**Directions**. Restate each line word for word. Leave out every picture.

**Material**.

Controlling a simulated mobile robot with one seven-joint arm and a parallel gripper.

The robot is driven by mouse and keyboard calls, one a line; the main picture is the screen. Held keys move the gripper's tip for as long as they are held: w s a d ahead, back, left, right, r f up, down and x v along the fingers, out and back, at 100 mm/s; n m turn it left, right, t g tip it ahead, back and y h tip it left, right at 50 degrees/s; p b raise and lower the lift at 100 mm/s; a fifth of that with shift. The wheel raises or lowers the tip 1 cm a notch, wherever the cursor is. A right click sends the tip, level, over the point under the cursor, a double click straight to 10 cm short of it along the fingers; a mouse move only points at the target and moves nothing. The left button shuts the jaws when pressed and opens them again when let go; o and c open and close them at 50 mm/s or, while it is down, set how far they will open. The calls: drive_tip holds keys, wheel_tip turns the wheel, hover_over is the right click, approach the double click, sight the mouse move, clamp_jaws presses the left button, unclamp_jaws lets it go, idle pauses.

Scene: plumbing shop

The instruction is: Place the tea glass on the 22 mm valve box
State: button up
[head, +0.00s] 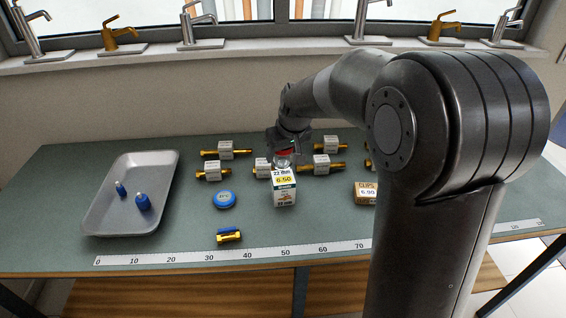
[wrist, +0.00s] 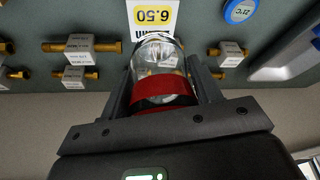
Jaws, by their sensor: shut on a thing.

**Written response**.
Controlling a simulated mobile robot with one seven-joint arm and a parallel gripper.

The robot is driven by mouse and keyboard calls, one a line; the main picture is the screen. Held keys move the gripper's tip for as long as they are held: w s a d ahead, back, left, right, r f up, down and x v along the fingers, out and back, at 100 mm/s; n m turn it left, right, t g tip it ahead, back and y h tip it left, right at 50 degrees/s; p b raise and lower the lift at 100 mm/s; a fifth of that with shift. The wheel raises or lowers the tip 1 cm a notch, wherever the cursor is. A right click sends the tip, level, over the point under the cursor, a double click straight to 10 cm short of it along the fingers; a mouse move only points at the target and moves nothing. The left button shuts the jaws when pressed and opens them again when let go; o and c open and close them at 50 mm/s or, while it is down, set how far they will open. The calls: drive_tip holds keys, wheel_tip turns the wheel, hover_over is the right click, approach the double click, sight the mouse move, clamp_jaws presses the left button, unclamp_jaws lets it go, idle pauses.

Scene: plumbing shop

The instruction is: Place the tea glass on the 22 mm valve box
State: button up
[head, +0.00s] 
[wrist, +0.00s] 
Jaws, by their sensor: shut on a thing.

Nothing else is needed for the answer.